Written instruction: Your task is to return, exactly, the run of lines starting at the line holding "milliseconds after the" and ending at the line holding "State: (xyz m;", both ends included and no other lines.
+ + + + + + +
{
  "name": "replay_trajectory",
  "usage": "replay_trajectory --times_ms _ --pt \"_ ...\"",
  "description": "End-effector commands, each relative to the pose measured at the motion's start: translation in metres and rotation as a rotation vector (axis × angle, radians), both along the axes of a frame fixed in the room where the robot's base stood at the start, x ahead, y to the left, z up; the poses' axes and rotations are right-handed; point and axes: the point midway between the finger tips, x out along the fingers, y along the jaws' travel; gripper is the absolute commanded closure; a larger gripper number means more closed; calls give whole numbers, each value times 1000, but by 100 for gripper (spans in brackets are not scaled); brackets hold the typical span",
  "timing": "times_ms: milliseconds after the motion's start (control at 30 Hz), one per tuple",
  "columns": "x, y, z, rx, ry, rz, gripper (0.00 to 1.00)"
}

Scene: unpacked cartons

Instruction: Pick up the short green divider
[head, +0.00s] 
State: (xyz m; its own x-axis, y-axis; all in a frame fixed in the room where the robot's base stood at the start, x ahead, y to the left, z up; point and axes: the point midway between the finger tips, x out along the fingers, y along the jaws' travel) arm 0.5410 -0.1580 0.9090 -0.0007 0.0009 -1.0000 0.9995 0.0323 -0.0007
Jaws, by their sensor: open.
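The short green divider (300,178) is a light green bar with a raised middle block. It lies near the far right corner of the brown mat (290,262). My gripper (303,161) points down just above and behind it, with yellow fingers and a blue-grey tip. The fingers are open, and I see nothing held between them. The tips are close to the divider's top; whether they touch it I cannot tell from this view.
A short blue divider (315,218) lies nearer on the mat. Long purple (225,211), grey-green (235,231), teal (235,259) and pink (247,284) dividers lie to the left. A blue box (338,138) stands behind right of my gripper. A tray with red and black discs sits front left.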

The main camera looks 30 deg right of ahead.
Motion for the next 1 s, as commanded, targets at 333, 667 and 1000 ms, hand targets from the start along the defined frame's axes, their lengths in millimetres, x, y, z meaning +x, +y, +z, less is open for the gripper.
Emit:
+ + + + + + +
Task result:
  "timing": "times_ms: milliseconds after the motion's start (control at 30 Hz), one per tuple",
  "columns": "x, y, z, rx, ry, rz, gripper (0.00 to 1.00)"
}

Scene: unpacked cartons

Instruction: Pick up the short green divider
[head, +0.00s] 
State: (xyz m; its own x-axis, y-axis; all in a frame fixed in the room where the robot's base stood at the start, x ahead, y to the left, z up; point and axes: the point midway between the finger tips, x out along the fingers, y along the jaws' travel) arm 0.5410 -0.1580 0.9090 -0.0007 0.0009 -1.0000 0.9995 0.0323 -0.0007

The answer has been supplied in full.